Seen from Jerusalem, this landscape is both alarming and reassuring. Under missile attack, Israel has not lost its composure. There have not been widespread scenes of panic. Life is continuing. Like a sturdy ship weathering a mighty storm, Israel appears undaunted. The ship will not stay dry in such a storm, but it will not sink either. 

This is not the last round, pace the peacemakers, whose optimism can sometimes be dangerously naive. But it is the round that will set the tone for future dynamics. Gone are the days when Palestinian-Israeli tensions were negotiated by Israel, the Palestinian Authority (PA), Jordan and Egypt, under American tutelage. American leverage is diminished. Jordan is almost gone and has been left out entirely from negotiations. The PA is sidelined, because of its leaders’ obtuseness and the rise of Islamic forces that are more comfortable working with Hamas.

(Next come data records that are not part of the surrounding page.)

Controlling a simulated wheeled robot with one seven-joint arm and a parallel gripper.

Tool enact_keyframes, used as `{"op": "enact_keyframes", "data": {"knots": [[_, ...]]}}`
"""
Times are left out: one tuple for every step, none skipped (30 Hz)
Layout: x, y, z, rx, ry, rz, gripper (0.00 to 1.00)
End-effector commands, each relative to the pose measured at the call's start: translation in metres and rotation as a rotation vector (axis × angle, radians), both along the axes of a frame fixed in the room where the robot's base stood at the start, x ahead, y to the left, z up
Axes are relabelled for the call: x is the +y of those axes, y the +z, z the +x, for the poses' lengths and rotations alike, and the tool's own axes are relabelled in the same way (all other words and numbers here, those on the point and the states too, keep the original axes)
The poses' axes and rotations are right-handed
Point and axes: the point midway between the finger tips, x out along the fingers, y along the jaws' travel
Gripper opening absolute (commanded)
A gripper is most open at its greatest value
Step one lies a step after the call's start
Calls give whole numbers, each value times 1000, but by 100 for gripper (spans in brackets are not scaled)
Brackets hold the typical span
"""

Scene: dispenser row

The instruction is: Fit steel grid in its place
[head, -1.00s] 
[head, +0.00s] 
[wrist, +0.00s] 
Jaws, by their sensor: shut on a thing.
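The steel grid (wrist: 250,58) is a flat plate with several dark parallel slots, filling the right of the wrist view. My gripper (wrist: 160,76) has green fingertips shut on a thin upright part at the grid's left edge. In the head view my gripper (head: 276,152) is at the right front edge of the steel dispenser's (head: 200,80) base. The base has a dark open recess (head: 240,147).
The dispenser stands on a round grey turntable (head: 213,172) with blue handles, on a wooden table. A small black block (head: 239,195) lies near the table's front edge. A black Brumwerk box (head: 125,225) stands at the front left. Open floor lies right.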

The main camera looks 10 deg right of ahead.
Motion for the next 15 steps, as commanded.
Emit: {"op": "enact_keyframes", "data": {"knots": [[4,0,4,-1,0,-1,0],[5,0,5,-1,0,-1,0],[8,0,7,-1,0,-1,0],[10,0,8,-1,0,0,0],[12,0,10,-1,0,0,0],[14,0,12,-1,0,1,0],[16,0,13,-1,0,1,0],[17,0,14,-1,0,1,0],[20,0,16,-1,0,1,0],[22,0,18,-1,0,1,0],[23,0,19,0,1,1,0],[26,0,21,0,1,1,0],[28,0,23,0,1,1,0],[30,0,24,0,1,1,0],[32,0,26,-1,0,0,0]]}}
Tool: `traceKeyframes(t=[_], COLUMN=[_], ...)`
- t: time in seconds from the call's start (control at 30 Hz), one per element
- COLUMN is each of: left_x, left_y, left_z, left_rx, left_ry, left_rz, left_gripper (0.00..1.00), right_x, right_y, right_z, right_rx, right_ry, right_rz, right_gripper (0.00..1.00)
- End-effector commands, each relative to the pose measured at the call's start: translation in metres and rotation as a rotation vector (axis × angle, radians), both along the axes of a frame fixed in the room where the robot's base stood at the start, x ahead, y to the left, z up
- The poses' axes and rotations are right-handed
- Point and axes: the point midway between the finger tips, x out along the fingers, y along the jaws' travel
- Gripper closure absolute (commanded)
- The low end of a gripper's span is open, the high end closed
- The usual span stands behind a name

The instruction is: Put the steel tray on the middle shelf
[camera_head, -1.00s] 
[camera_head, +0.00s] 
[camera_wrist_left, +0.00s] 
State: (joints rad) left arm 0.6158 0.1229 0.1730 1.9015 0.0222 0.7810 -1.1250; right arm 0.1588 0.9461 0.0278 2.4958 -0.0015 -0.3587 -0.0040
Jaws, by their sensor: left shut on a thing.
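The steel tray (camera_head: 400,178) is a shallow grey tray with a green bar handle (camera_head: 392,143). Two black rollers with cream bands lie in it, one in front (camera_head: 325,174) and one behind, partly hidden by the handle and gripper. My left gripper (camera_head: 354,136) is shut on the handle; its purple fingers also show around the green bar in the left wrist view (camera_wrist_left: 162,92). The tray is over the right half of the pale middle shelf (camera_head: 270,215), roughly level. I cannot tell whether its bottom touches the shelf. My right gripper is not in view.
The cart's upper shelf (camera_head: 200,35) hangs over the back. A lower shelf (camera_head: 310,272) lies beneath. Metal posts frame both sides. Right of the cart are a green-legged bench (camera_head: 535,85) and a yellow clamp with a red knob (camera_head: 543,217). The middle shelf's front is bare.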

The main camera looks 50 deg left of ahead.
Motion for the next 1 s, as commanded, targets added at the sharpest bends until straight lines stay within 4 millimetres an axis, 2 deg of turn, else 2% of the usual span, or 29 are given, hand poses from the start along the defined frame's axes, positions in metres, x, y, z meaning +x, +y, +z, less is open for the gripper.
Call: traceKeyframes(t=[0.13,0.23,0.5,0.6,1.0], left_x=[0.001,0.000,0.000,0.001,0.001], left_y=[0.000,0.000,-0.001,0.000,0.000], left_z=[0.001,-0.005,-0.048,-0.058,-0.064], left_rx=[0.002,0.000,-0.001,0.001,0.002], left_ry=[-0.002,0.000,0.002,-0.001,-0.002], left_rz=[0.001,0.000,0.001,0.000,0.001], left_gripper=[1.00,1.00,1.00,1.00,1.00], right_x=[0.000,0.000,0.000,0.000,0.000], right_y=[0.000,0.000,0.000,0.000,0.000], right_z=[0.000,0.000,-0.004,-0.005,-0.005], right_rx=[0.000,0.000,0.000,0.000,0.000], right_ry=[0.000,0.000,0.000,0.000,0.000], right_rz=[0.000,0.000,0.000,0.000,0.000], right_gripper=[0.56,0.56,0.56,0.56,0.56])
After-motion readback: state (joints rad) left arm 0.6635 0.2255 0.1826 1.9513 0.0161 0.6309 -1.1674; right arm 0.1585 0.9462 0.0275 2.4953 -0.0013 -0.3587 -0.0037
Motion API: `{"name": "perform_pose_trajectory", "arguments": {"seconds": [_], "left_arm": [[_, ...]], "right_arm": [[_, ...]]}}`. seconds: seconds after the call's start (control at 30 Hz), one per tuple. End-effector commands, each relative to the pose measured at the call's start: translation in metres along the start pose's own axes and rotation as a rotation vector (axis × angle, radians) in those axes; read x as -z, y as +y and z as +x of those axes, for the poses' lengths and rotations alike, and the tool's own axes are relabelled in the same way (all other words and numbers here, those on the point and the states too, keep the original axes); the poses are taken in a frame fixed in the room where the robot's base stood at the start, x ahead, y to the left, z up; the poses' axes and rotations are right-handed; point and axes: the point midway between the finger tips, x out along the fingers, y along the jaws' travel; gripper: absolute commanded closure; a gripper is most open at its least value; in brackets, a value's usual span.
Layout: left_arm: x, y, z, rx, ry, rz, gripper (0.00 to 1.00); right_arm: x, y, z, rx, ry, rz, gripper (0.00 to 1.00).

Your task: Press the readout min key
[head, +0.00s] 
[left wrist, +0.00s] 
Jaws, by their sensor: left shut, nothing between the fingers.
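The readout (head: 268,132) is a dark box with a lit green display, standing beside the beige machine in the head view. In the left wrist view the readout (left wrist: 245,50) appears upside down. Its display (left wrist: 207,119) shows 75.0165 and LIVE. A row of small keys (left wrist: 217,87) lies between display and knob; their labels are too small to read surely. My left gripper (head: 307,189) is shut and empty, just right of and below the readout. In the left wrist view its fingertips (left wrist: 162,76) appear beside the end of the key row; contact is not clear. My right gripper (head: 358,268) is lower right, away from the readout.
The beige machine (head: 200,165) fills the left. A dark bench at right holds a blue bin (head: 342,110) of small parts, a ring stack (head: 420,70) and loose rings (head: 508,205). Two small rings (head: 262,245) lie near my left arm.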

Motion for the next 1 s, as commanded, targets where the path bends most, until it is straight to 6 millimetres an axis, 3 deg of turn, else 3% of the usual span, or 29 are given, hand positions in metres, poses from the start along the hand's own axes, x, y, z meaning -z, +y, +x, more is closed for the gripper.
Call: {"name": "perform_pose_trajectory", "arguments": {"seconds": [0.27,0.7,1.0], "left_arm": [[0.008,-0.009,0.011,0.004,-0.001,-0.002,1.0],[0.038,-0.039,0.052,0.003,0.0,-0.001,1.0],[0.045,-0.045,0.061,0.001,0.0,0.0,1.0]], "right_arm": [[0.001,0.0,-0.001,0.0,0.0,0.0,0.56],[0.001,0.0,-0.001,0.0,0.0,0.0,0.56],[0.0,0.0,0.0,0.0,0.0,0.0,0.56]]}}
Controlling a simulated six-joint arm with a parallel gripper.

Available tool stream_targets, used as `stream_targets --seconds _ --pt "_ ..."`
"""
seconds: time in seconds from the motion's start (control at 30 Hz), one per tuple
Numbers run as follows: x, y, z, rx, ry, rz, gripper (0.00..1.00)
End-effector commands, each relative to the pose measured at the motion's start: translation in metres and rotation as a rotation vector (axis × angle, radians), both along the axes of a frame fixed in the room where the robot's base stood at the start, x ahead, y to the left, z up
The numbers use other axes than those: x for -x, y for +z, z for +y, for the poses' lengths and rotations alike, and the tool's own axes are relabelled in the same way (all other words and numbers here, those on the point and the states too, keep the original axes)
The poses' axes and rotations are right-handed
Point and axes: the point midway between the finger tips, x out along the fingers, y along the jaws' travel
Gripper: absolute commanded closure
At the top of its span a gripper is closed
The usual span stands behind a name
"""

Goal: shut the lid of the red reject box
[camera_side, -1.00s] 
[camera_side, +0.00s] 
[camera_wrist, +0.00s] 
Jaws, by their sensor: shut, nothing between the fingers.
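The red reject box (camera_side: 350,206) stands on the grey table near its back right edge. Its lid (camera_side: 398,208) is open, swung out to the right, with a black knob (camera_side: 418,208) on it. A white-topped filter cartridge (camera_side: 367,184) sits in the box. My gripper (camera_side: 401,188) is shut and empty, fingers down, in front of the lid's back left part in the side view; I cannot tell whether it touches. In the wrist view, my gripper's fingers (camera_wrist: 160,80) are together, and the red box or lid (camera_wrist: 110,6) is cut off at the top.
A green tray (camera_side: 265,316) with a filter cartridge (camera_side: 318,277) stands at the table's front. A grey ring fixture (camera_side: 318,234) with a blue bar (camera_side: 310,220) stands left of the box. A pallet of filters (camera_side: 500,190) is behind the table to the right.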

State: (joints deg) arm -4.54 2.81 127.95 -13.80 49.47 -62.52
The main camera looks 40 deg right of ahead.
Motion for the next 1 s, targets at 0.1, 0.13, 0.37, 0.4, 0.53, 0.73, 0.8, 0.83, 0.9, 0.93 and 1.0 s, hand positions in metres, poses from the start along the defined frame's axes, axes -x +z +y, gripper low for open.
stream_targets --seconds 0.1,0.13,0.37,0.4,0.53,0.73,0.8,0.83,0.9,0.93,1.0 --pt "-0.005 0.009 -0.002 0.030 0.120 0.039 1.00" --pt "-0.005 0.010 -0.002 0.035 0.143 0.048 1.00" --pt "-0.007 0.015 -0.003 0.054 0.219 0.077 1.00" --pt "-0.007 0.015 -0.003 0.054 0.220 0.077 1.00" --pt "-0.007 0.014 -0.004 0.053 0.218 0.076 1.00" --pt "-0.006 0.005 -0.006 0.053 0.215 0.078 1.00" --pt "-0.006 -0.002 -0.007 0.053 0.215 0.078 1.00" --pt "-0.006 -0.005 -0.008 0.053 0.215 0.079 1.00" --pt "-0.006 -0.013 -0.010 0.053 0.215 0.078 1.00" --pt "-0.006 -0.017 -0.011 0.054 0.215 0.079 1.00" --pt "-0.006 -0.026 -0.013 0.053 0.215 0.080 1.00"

Istanbul’s walls, which the Romans built and the Ottomans took over, suddenly look more fragile in the face of the coming storm than Jerusalem’s walls, which the Romans destroyed and the Ottomans rebuilt.

It took General Allenby and a Western army to take Jerusalem. It will take a full restoration of American power to shield the region from its worst instincts. And at this point, it looks unlikely that America will volunteer for the task.